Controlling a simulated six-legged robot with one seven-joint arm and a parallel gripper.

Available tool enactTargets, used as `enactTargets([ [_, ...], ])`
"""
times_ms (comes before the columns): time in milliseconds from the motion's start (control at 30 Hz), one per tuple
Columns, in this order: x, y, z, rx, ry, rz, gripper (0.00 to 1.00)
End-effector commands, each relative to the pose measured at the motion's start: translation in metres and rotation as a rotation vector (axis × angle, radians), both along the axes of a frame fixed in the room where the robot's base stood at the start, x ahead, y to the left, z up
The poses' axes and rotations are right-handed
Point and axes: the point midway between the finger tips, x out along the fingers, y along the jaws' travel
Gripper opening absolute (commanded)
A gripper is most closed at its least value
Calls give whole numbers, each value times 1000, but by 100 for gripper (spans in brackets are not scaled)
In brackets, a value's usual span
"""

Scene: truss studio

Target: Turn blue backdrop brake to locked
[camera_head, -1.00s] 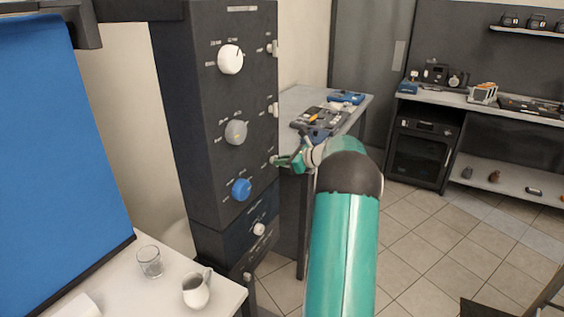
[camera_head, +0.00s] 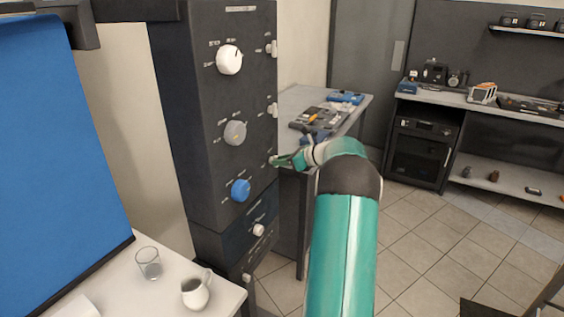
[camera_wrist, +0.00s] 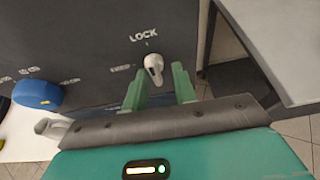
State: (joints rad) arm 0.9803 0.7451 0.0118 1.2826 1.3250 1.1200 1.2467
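A tall dark control cabinet (camera_head: 185,130) carries a small white brake lever (camera_wrist: 154,68) on its side face, level with the blue knob (camera_head: 240,190). In the wrist view the lever sits below the word LOCK, with another label to its left, too small to read. Its setting cannot be told surely. My gripper (camera_wrist: 160,84) is open, its two green fingers pointing at the panel. The lever shows in the gap between the fingertips, nearer the left one, with no grip on it. In the head view my gripper (camera_head: 283,161) is at the cabinet's side.
The blue backdrop (camera_head: 55,160) hangs at left. A white table (camera_head: 125,295) below it holds a glass (camera_head: 149,263) and a white jug (camera_head: 196,289). White and grey knobs sit above the blue one. A grey desk (camera_head: 300,98) stands close behind my gripper. Floor at right is open.

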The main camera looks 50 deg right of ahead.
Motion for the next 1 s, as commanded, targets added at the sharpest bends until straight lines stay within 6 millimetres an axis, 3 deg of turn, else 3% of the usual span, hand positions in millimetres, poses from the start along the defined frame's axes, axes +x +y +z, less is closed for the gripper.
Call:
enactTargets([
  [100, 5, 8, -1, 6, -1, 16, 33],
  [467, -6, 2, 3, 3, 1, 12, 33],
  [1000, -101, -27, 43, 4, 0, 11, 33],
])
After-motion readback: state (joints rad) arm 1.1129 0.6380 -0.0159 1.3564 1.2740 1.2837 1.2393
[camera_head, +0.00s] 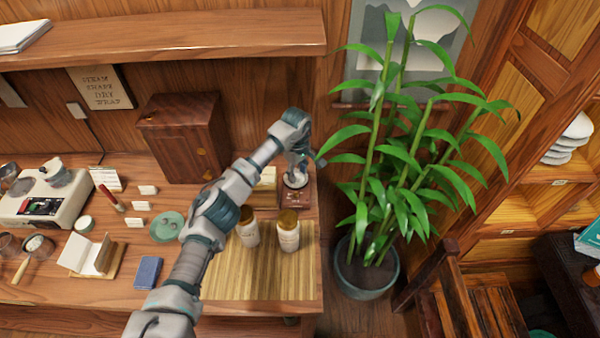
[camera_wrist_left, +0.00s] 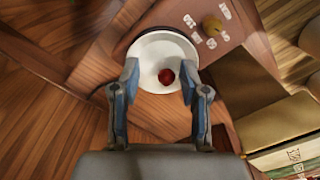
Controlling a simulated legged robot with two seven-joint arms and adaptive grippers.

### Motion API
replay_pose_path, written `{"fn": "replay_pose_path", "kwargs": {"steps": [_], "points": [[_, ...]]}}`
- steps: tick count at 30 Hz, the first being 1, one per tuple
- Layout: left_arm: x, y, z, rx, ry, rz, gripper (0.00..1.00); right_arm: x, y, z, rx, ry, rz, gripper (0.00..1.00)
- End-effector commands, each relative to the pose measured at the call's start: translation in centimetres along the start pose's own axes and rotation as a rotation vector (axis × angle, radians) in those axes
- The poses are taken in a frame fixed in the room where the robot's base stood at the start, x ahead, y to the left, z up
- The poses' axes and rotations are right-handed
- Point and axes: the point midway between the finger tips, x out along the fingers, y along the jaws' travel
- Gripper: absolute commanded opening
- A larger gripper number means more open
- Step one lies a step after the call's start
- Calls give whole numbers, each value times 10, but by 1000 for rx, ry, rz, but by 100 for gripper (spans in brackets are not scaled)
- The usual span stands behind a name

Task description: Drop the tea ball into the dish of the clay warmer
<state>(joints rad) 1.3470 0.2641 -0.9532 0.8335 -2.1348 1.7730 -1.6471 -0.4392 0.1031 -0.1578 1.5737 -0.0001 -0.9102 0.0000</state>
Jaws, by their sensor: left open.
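The clay warmer (camera_head: 296,198) is a brown box at the right end of the counter, with a round white dish (camera_wrist_left: 150,50) on it. The tea ball (camera_wrist_left: 166,76) is small and dark red. In the left wrist view it shows against the white inside of the dish, touching neither finger. My left gripper (camera_wrist_left: 160,82) is open over the near part of the dish, one finger on each side of the ball in the picture. It also shows above the warmer in the head view (camera_head: 297,168), where the ball cannot be made out. My right gripper is not in view.
Two capped jars (camera_head: 288,232) stand on the bamboo mat (camera_head: 245,280), close to my left arm. A wooden cabinet (camera_head: 185,138) stands at the back. A leafy potted plant (camera_head: 367,275) is right of the counter. The mat's front part is clear.

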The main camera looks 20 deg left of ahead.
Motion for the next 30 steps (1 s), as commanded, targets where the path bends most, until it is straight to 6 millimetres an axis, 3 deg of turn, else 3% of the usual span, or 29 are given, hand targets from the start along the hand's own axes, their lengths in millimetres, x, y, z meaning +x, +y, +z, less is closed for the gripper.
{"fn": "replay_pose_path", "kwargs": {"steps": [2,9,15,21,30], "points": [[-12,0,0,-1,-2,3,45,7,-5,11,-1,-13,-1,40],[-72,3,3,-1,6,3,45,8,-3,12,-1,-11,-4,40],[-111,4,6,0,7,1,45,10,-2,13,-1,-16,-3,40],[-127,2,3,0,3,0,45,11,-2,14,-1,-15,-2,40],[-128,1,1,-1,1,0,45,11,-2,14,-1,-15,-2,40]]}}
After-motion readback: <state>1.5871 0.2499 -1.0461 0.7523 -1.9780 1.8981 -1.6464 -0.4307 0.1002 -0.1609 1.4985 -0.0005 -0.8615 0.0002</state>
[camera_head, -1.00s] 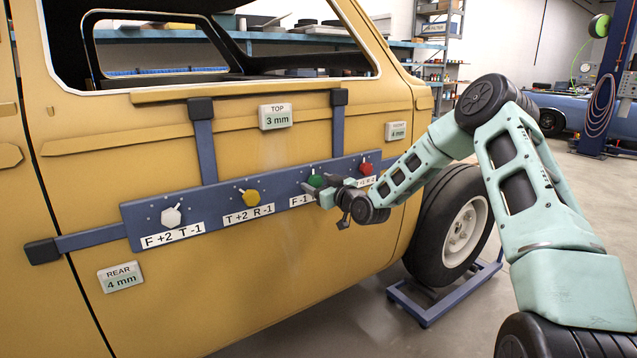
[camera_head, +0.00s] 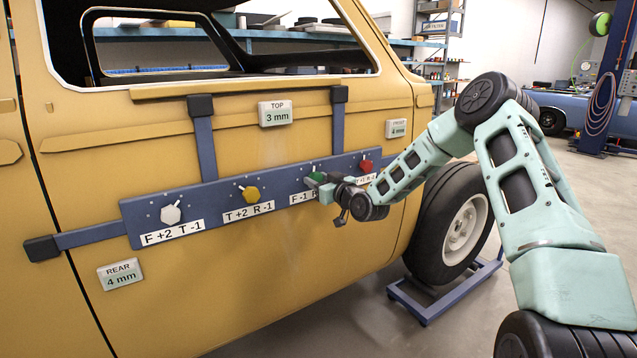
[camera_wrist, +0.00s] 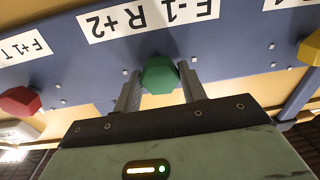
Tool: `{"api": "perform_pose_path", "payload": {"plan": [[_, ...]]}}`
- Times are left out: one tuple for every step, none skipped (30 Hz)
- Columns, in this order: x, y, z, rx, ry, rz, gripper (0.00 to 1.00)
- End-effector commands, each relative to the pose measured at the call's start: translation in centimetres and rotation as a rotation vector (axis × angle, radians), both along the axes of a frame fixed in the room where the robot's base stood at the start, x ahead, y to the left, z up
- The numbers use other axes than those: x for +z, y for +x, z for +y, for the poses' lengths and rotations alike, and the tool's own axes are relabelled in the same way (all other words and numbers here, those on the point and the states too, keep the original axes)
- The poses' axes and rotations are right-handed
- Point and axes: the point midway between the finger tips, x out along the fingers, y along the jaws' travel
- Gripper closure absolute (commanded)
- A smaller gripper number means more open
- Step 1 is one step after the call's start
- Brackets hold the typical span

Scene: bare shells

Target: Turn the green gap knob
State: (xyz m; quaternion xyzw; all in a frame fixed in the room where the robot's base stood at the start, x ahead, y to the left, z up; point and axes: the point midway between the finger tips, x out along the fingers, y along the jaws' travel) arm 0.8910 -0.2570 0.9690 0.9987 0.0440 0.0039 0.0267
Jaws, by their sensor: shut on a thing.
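The green knob (camera_head: 315,177) sits on the blue bar (camera_head: 220,202) fixed across the yellow door, above a label reading F-1 R+2 in the wrist view. My gripper (camera_head: 321,184) is at this knob. In the wrist view the green knob (camera_wrist: 159,75) lies between the two grey fingers of my gripper (camera_wrist: 161,85), one on each side, and they are shut on it. In the head view the fingers partly hide the knob, and its pointer is hard to make out. The gap displays read top 3 mm (camera_head: 275,114), rear 4 mm (camera_head: 120,276) and front 4 mm (camera_head: 396,128).
A white knob (camera_head: 170,214) and a yellow knob (camera_head: 250,194) are left of the green one. A red knob (camera_head: 366,166) is close on its right, near my wrist. A wheel (camera_head: 452,232) on a blue stand is behind my arm.

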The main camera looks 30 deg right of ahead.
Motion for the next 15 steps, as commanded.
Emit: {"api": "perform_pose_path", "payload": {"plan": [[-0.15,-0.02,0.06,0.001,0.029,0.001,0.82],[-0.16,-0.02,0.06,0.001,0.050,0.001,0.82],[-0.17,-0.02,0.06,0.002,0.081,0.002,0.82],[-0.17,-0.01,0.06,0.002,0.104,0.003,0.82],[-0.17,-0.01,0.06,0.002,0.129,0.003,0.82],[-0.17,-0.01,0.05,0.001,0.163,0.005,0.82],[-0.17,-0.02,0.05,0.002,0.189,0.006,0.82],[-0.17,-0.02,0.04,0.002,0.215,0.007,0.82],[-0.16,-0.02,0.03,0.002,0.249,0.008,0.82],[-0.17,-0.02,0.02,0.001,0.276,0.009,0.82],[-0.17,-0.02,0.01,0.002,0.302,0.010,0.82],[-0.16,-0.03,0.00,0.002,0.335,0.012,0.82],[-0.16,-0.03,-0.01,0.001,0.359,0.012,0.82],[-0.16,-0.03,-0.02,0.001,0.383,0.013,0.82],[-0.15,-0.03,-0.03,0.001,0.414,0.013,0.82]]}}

[Exercise]
From the opening line of the data above, please print each line as written up to and including the line that contains "Calls give whole numbers, each value times 1000, but", and nothing more.

[Response to this exercise]
Controlling a simulated six-legged robot with one seven-joint arm and a parallel gripper.

Available tool enactTargets, used as `enactTargets([ [_, ...], ])`
"""
times_ms (comes before the columns): time in milliseconds from the motion's start (control at 30 Hz), one per tuple
Columns, in this order: x, y, z, rx, ry, rz, gripper (0.00 to 1.00)
End-effector commands, each relative to the pose measured at the motion's start: translation in metres and rotation as a rotation vector (axis × angle, radians), both along the axes of a frame fixed in the room where the robot's base stood at the start, x ahead, y to the left, z up
The poses' axes and rotations are right-handed
Point and axes: the point midway between the finger tips, x out along the fingers, y along the jaws' travel
Gripper opening absolute (commanded)
A gripper is most closed at its least value
Calls give whole numbers, each value times 1000, but by 100 for gripper (spans in brackets are not scaled)

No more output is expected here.